Garder l’opposition mobilisée, un réel défi
Le problème, pour le numéro un de l’opposition, c’est qu’au moment des fêtes de fin d’année ABO occupe toujours le Palais du bord de mer. « Le pays fonctionne au ralenti, mais il fonctionne, regrette l’un des acteurs de l’opposition gabonaise. Les Gabonais ne sont pas les Zaïrois ou les Tunisiens. Le 31 août, j’ai été surpris par leur capacité de mobilisation. Mais, d’habitude, ils n’aiment pas ruer dans les brancards. Et aujourd’hui Ali parie sur la peur et sur une certaine lassitude. Le temps joue pour lui. »
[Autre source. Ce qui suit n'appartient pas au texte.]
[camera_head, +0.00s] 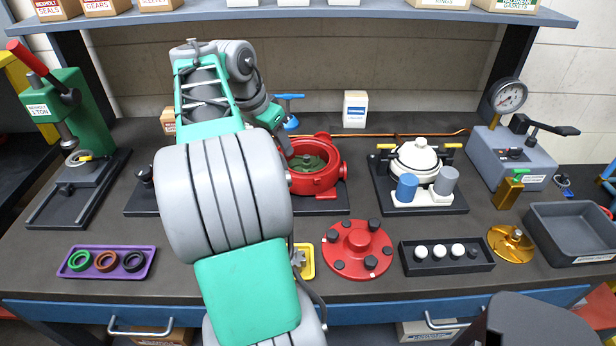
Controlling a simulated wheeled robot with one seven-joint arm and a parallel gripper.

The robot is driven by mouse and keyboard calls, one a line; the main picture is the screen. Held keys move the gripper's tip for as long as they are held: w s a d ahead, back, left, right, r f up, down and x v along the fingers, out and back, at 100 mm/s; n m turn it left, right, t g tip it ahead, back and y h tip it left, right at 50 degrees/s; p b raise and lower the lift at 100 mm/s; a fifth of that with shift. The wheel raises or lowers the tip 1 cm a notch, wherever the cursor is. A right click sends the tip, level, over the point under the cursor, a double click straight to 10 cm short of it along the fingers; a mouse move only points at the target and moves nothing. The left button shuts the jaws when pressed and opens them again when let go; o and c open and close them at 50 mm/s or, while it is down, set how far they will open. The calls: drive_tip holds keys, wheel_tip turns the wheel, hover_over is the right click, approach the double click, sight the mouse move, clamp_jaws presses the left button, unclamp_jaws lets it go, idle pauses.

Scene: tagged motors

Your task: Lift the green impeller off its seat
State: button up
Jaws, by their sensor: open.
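The green impeller (313,162) sits inside the round, open red pump housing (323,182) near the middle of the bench. Its left part is hidden behind my arm and gripper. My gripper (287,152) reaches down at the left rim of the housing, close to the impeller. It is small and partly hidden here. It is open, and I see nothing held in it. I cannot tell whether the fingers touch the impeller.
A red cover (357,248) lies in front of the housing. A white-topped motor (420,158) stands to the right, and a blue valve handle (289,108) is behind. A purple ring tray (106,262) and a grey bin (575,232) lie on the bench. A shelf (330,14) spans above.

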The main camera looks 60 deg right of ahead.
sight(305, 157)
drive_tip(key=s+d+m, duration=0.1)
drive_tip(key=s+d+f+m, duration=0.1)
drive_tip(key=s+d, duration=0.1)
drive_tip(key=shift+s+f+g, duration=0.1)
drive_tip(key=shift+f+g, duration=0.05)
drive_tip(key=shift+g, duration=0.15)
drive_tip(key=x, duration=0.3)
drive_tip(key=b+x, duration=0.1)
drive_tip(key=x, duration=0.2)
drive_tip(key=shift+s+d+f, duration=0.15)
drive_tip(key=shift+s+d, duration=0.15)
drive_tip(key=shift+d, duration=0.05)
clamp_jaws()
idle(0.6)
Les contestataires craignent en outre que les Gabonais, passionnés de football, ne passent à autre chose le 14 janvier, à cause de la Coupe d’Afrique des nations, qui se jouera justement au Gabon. Si Jean Ping durcit le ton aujourd’hui, c’est donc pour remobiliser ses troupes et resserrer les rangs.
Pour l’heure, ABO n’arrive pas à diviser véritablement l’opposition. Plus de quatre mois après leur ralliement à Ping, Casimir Oyé Mba, Guy Nzouba-Ndama et Léon-Paul Ngoulakia, entre autres, lui restent fidèles, ce qui constitue un capital précieux.
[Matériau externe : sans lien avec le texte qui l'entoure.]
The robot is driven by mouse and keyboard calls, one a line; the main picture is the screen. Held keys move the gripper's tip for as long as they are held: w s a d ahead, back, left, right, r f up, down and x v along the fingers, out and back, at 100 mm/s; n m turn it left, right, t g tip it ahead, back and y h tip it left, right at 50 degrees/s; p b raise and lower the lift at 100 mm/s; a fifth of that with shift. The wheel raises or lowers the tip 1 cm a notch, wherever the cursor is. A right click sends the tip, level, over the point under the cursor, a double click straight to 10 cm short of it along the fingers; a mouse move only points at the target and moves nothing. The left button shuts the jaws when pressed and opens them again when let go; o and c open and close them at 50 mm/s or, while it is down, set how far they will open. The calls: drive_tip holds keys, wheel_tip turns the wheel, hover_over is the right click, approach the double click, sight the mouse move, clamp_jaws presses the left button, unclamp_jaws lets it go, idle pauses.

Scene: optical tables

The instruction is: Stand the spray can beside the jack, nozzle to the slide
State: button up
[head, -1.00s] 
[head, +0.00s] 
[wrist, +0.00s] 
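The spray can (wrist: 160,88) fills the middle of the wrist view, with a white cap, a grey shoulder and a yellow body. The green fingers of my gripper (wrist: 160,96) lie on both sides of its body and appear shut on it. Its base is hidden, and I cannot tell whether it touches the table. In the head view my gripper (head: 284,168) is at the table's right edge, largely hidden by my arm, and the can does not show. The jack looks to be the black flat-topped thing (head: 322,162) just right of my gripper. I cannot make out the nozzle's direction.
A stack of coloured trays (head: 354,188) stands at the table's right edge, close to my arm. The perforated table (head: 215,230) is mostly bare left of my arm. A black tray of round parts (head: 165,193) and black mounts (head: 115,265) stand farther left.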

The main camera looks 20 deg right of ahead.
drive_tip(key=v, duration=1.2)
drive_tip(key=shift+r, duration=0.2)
Sanctions ou dialogue sous médiation ?
Jean Ping pourra-t-il compter, comme il l’espère, sur d’éventuelles sanctions de l’UE contre les cadres du régime actuel ? « Regardez la RD Congo ou le Burundi. Ce ne sont pas les sanctions qui font tomber un chef d’État », maugrée l’opposant gabonais cité plus haut. Un dialogue pouvoir-opposition permettrait-il des élections transparentes et une victoire de l’opposition lors des législatives de juillet 2017 ?
Pour l’instant, Jean Ping refuse tout contact avec Ali. Mais, dans son entourage, certains, comme Casimir Oyé Mba, préconisent des discussions sous médiation africaine. Oyé Mba précise toutefois que « si la commission électorale et la Cour constitutionnelle restent aux mains des mêmes personnes, ce dialogue sera inutile ».